Primordial non-Gaussianity with μ-type and y-type spectral distortions: exploiting Cosmic Microwave Background polarization and dealing with secondary sources

Cross-correlations between Cosmic Microwave Background (CMB) temperature and $y$-spectral distortions anisotropies have been previously proposed as a way to measure the local bispectrum parameter $f_{\rm NL}^{\rm loc.}$ in a range of scales inaccessible to either CMB ($T$, $E$) bispectra or $T$-$\mu$ correlations. This is useful e.g. to test scale dependence of primordial non-Gaussianity. Unfortunately, the primordial $y$-T signal is strongly contaminated by the late-time correlation between the Integrated Sachs Wolfe and Sunyaev-Zel'dovich (SZ) effects. Moreover, SZ itself generates a large noise contribution in the $y$-parameter map. We consider two original ways to address these issues. In order to remove the bias due to the SZ-CMB temperature coupling, while also adding new signal, we include in the analysis the cross-correlation between $y$-distortions and CMB {\em polarization}. In order to reduce the noise, we propose to clean the $y$-map by subtracting a SZ template, reconstructed via cross-correlation with external tracers (CMB and galaxy-lensing signals). We combine this SZ template subtraction with the previously adopted solution of directly masking detected clusters.
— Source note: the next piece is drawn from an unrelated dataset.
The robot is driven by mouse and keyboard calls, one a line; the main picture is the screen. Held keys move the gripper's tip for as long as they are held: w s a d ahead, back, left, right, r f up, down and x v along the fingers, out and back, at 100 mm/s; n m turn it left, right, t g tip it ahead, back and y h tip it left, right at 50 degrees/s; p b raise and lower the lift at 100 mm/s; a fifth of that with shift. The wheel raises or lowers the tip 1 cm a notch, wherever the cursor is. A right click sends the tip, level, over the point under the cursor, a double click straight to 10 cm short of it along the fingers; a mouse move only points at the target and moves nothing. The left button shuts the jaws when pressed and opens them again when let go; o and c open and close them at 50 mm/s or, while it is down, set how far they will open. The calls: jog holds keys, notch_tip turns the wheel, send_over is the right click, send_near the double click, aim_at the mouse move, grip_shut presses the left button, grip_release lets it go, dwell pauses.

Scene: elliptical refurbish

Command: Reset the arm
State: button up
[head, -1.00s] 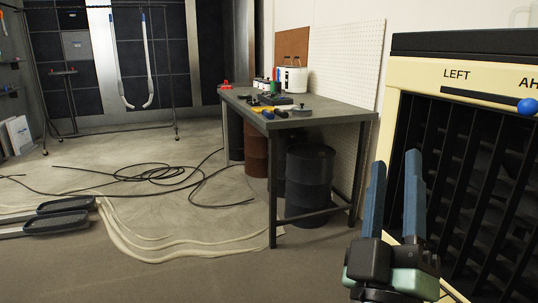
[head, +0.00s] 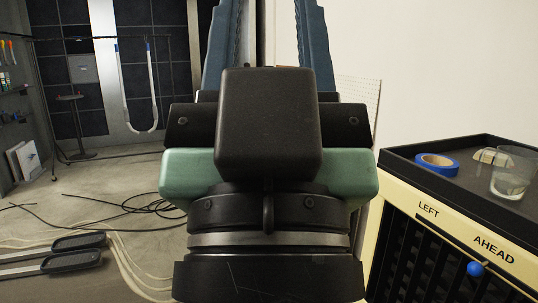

Our final forecasts show that, using $y$-distortions, a PRISM-like survey can achieve $1\sigma(f_{\rm NL}^\text{loc.}) = 300$, while an ideal experiment will achieve $1\sigma(f_{\rm NL}^\text{loc.}) = 130$, with improvements of a factor $\sim 3$ from adding the $y$-$E$ signal, and a further $20-30 \%$ from template cleaning. These forecasts are much worse than current $f_{\rm NL}^\text{loc.}$ boundaries from {\em Planck}, but we stress again that they refer to completely different scales.